WHAT IS BEING ASKED
Give the listing again in full, exactly as written.

==== ENTRIES ====

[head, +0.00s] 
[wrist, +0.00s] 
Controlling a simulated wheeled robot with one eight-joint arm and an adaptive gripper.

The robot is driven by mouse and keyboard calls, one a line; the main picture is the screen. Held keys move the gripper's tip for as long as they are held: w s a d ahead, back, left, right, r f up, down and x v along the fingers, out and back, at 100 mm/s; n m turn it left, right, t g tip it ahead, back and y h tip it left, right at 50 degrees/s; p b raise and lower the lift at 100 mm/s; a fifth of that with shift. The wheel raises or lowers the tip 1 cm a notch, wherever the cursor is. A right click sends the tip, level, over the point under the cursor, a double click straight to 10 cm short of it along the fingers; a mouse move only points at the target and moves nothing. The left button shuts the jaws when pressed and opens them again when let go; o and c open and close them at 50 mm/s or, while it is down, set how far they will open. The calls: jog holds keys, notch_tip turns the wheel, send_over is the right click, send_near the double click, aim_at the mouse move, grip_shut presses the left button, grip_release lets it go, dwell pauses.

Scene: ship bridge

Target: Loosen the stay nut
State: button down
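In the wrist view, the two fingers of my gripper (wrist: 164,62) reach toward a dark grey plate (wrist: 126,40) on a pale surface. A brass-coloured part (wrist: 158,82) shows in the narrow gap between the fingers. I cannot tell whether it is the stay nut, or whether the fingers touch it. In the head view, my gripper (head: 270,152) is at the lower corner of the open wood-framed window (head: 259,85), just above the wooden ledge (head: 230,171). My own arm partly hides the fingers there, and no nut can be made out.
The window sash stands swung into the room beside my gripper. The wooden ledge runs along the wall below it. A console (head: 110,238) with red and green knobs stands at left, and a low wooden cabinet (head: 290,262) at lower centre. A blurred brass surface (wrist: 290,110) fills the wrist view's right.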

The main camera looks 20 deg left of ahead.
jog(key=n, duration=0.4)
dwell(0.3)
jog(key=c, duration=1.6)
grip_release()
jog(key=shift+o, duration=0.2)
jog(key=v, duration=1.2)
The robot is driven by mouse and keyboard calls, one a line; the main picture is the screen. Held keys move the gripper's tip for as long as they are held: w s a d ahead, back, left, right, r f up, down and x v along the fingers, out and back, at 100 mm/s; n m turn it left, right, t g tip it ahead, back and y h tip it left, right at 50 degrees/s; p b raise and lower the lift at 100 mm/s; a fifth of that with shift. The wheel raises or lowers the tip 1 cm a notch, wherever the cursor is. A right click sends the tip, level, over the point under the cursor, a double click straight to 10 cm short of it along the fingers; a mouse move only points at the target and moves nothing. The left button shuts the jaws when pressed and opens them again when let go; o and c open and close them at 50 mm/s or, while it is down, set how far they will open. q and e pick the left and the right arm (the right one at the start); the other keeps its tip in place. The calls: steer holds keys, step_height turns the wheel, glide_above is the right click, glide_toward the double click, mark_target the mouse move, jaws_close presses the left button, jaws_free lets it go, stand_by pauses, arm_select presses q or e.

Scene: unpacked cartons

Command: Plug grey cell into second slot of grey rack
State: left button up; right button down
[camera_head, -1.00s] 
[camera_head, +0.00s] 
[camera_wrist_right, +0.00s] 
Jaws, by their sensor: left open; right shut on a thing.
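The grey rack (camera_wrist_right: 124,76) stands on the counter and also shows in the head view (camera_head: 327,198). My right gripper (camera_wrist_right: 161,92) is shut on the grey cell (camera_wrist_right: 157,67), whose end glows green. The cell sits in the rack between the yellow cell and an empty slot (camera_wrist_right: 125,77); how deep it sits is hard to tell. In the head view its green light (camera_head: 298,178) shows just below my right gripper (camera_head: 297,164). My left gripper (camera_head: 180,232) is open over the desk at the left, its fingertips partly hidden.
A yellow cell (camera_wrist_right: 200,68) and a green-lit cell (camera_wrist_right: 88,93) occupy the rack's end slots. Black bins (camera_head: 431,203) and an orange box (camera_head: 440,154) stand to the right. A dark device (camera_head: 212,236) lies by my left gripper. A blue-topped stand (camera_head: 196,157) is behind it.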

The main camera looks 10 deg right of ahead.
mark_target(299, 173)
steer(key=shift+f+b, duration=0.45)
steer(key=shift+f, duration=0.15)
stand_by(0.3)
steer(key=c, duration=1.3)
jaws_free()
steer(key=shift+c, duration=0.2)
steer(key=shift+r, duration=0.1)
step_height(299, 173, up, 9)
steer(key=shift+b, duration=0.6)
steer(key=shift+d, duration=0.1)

====

EXPECTED OUTPUT
[head, +0.00s] 
[wrist, +0.00s] 
Controlling a simulated wheeled robot with one eight-joint arm and an adaptive gripper.

The robot is driven by mouse and keyboard calls, one a line; the main picture is the screen. Held keys move the gripper's tip for as long as they are held: w s a d ahead, back, left, right, r f up, down and x v along the fingers, out and back, at 100 mm/s; n m turn it left, right, t g tip it ahead, back and y h tip it left, right at 50 degrees/s; p b raise and lower the lift at 100 mm/s; a fifth of that with shift. The wheel raises or lowers the tip 1 cm a notch, wherever the cursor is. A right click sends the tip, level, over the point under the cursor, a double click straight to 10 cm short of it along the fingers; a mouse move only points at the target and moves nothing. The left button shuts the jaws when pressed and opens them again when let go; o and c open and close them at 50 mm/s or, while it is down, set how far they will open. The calls: jog holds keys, notch_tip turns the wheel, send_over is the right click, send_near the double click, aim_at the mouse move, grip_shut presses the left button, grip_release lets it go, dwell pauses.

Scene: ship bridge

Target: Loosen the stay nut
State: button down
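In the wrist view, the two fingers of my gripper (wrist: 164,62) reach toward a dark grey plate (wrist: 126,40) on a pale surface. A brass-coloured part (wrist: 158,82) shows in the narrow gap between the fingers. I cannot tell whether it is the stay nut, or whether the fingers touch it. In the head view, my gripper (head: 270,152) is at the lower corner of the open wood-framed window (head: 259,85), just above the wooden ledge (head: 230,171). My own arm partly hides the fingers there, and no nut can be made out.
The window sash stands swung into the room beside my gripper. The wooden ledge runs along the wall below it. A console (head: 110,238) with red and green knobs stands at left, and a low wooden cabinet (head: 290,262) at lower centre. A blurred brass surface (wrist: 290,110) fills the wrist view's right.

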The main camera looks 20 deg left of ahead.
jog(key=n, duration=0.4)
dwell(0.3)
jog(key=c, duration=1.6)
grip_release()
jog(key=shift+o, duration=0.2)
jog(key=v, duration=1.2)
The robot is driven by mouse and keyboard calls, one a line; the main picture is the screen. Held keys move the gripper's tip for as long as they are held: w s a d ahead, back, left, right, r f up, down and x v along the fingers, out and back, at 100 mm/s; n m turn it left, right, t g tip it ahead, back and y h tip it left, right at 50 degrees/s; p b raise and lower the lift at 100 mm/s; a fifth of that with shift. The wheel raises or lowers the tip 1 cm a notch, wherever the cursor is. A right click sends the tip, level, over the point under the cursor, a double click straight to 10 cm short of it along the fingers; a mouse move only points at the target and moves nothing. The left button shuts the jaws when pressed and opens them again when let go; o and c open and close them at 50 mm/s or, while it is down, set how far they will open. q and e pick the left and the right arm (the right one at the start); the other keeps its tip in place. The calls: steer holds keys, step_height turns the wheel, glide_above is the right click, glide_toward the double click, mark_target the mouse move, jaws_close presses the left button, jaws_free lets it go, stand_by pauses, arm_select presses q or e.

Scene: unpacked cartons

Command: Plug grey cell into second slot of grey rack
State: left button up; right button down
[camera_head, -1.00s] 
[camera_head, +0.00s] 
[camera_wrist_right, +0.00s] 
Jaws, by their sensor: left open; right shut on a thing.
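The grey rack (camera_wrist_right: 124,76) stands on the counter and also shows in the head view (camera_head: 327,198). My right gripper (camera_wrist_right: 161,92) is shut on the grey cell (camera_wrist_right: 157,67), whose end glows green. The cell sits in the rack between the yellow cell and an empty slot (camera_wrist_right: 125,77); how deep it sits is hard to tell. In the head view its green light (camera_head: 298,178) shows just below my right gripper (camera_head: 297,164). My left gripper (camera_head: 180,232) is open over the desk at the left, its fingertips partly hidden.
A yellow cell (camera_wrist_right: 200,68) and a green-lit cell (camera_wrist_right: 88,93) occupy the rack's end slots. Black bins (camera_head: 431,203) and an orange box (camera_head: 440,154) stand to the right. A dark device (camera_head: 212,236) lies by my left gripper. A blue-topped stand (camera_head: 196,157) is behind it.

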The main camera looks 10 deg right of ahead.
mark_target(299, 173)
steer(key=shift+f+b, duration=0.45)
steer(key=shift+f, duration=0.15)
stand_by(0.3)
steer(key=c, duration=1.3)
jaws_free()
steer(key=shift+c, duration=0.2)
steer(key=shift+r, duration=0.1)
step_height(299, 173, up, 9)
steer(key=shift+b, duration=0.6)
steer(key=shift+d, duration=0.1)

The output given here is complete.